Nous pouvons reprendre la route.
Là où commence l’enfer.
Dès le départ, notre chauffeur mettra la main sur le klaxon pour ne plus l’ôter jusqu’à l’arrivée.
En traversant chaque carrefour, en croisant chaque voiture, chaque mobylette, chaque vélo, dès qu’il y aura un adulte, un enfant ou un simple chien sur un trottoir…
Pouêt-pouêêêt… Pouêt-pouêêêt…
Chacun aura droit à son double coup de klaxon.
Quant à nous qui subissons déjà une chaleur étouffante sans même pouvoir laisser les fenêtres ou le lanterneau ouverts, avec ces coups d’avertisseurs incessants…
Nous n’en pouvons plus.
A chaque arrêt, des femmes investissent les couloirs les unes derrières les autres et tendent sous nos nez des sandwiches, des verres de gelée rouge ou verte, du fromage, des bananes…
Il fait de plus en plus chaud. Les odeurs sont de plus en plus insupportables. Moi, je suis de moins en moins bien.
Plus les heures passent, plus j’ai la nausée et les intestins en vadrouille.
Le distributeur d’eau est cassé. Les toilettes sont hors service.
Peu de temps après, Rémy prend le relais.
Lui aussi ne va pas bien du tout et son état empire d’heure en heure.
Qu’avons-nous attrapé ? Aucune idée !
La cause de notre mal est peut-être la chaleur. Nous l’espérons.
Heureusement, pour une fois, Candice ne semble pas atteinte.
Il est 13 heures 30 – Encore 2 heures de trajet.
Le couloir est plein. Pourtant, à chaque arrêt, dans chaque village, les gens continuent de monter.
On se tasse… on se tasse…
L’air devient irrespirable.
Ras le bol !
15 heures 30 sonnent la fin du calvaire - Nous sommes à Cuzco.
Cuzco
Nous sommes toujours dans les Andes.
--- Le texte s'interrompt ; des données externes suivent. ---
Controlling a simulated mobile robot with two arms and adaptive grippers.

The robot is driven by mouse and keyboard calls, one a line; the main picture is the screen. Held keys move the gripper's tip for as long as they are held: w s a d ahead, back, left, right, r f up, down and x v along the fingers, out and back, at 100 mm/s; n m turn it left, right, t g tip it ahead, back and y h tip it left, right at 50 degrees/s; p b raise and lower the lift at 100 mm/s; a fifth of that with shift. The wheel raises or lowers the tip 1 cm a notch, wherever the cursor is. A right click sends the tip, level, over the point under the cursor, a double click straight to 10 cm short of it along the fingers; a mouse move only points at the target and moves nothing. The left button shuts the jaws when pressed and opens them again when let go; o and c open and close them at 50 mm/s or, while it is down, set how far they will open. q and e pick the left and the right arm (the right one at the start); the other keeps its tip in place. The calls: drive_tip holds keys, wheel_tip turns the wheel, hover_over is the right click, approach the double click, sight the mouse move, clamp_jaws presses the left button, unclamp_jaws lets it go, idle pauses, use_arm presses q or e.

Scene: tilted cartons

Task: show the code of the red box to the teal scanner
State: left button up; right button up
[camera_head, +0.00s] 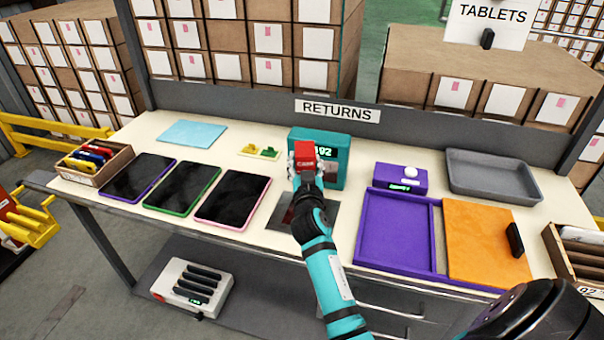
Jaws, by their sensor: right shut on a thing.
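The red box (305,152) is held up in front of the teal scanner (337,146), covering part of its front and left side. My right gripper (304,166) is shut on the red box. The face of the box toward me carries small white print; I cannot make out a code on it. The scanner stands upright at the back of the table and has a lit display partly hidden by the box. I cannot tell whether box and scanner touch. My left gripper is not in view.
Three dark tablets lie left of my arm on the cream table (130,215), beside a carton of coloured items (93,162). To the right are a purple tray (366,228), a purple device (400,177), an orange panel (486,245) and a grey bin (494,176). A RETURNS sign hangs behind.

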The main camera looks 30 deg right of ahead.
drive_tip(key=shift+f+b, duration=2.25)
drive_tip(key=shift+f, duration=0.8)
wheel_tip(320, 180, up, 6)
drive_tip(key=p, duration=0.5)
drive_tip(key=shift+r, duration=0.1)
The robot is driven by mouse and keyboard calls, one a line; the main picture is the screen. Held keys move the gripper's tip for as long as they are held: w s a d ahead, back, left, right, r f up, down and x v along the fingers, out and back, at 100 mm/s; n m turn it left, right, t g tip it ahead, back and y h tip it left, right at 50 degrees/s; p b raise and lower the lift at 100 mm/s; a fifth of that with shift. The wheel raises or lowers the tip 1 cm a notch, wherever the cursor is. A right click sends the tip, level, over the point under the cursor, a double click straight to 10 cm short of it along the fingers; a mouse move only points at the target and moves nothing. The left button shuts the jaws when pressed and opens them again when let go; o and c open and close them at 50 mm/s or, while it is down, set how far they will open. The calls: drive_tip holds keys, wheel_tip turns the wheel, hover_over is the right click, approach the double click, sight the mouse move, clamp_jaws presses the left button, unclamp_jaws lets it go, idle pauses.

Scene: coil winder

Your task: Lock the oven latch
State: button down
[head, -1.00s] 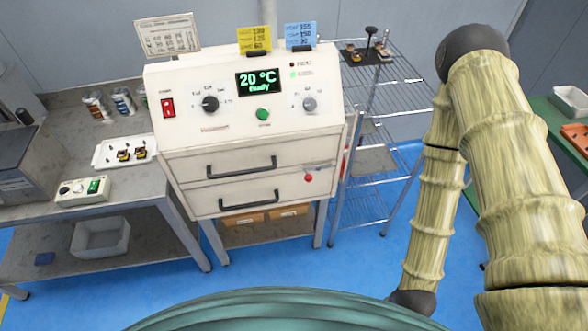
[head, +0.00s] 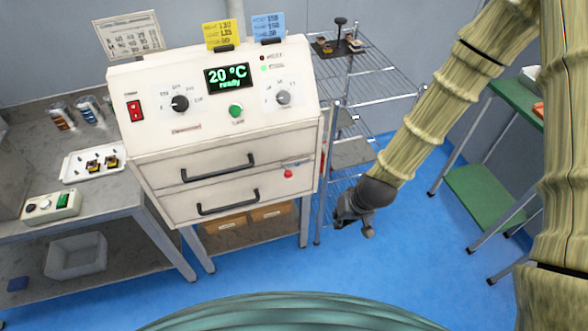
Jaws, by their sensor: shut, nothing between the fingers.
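The oven (head: 240,145) is a cream-white cabinet in the middle of the head view, with a sloped control panel and two dark bar handles on its front. Its display reads 20 °C, ready. A small red knob (head: 288,174), apparently the latch, sits at the right end of the front, between the two handle levels. A thin grey piece shows by it; its exact position is too small to tell. My gripper (head: 352,220) is dark grey, shut and empty. It appears to the right of and below the red knob, apart from the oven.
A wire shelf rack (head: 366,75) stands right of the oven, behind my gripper. A grey bench (head: 110,200) with a white tray (head: 68,165) and a small control box (head: 53,207) is at the left. A green table (head: 485,195) stands at the right. Blue floor is clear in front.

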Comme dans la plupart des villes de cette région, les rues de Cuzco montent en pente raide.
Nous sommes épuisés, liquéfiés. Rémy et moi n’avons qu’une hâte, nous allonger.
Seule Candice maintient la forme. Et, même si elle est fatiguée elle aussi, elle se charge des bagages les plus lourds.
Aussi, n’hésitons-nous pas une seconde à prendre un taxi pour le centre ville.
Le passage de la frontière entre Bolivie et Pérou commence alors à se faire évident.
La mentalité des gens n’est vraiment pas la même.
Nous indiquons au taxi l’adresse d’un hôtel préconisé par notre guide. Mais le chauffeur veut absolument nous conduire à une autre adresse (à savoir que, par la suite, quelque soit le lieu, tous les chauffeurs de taxi nous exaspérerons avec ce même comportement).
Nous lui tenons tête. Cela ne lui plait pas du tout.
Résultat : il nous arrête en bas d’une rue, décharge nos bagages et nous montre l’hôtel là bas, tout en haut de cette même rue.
Soit ! Nous montons la côte à pied.
Nous frappons à la porte de l’hôtel où nous devrions trouver charme et sympathie (dixit notre guide).
Pour le charme, nous n’aurons pas l’occasion d’en juger.
Pour le reste, notre guide devrait probablement revoir sa copie.
Une espèce de chienne de garde entrouvre à peine la porte et nous lance : Complet !
Nous tentons d’insister, souhaitant savoir si nous aurions une chance d’obtenir une chambre les prochains jours. Mais la porte est déjà refermée.
Nous redescendons, avançant péniblement sur les gros pavés irréguliers de la ruelle, et nous mettons en quête d’un autre hébergement.
Nous acceptons la première chambre libre. Celle-ci est aveugle. Au grand dam des propriétaires, un mur a été élevé à 30 centimètres de leur établissement.
Mais la chambre est propre. Il y a une salle de bain privative. Et les propriétaires sont très gentils.
Ça fera l’affaire pour ce soir. Nous aviserons demain !
Nous nous affalons sur les lits et parviendrons à franchir la porte, uniquement pour aller dîner - rapidement et très légèrement - dans un petit restaurant en bas de la rue.
Mercredi 26 mai 2010
Après une infusion de muña (très efficace) et une excellente nuit, nous allons un peu mieux.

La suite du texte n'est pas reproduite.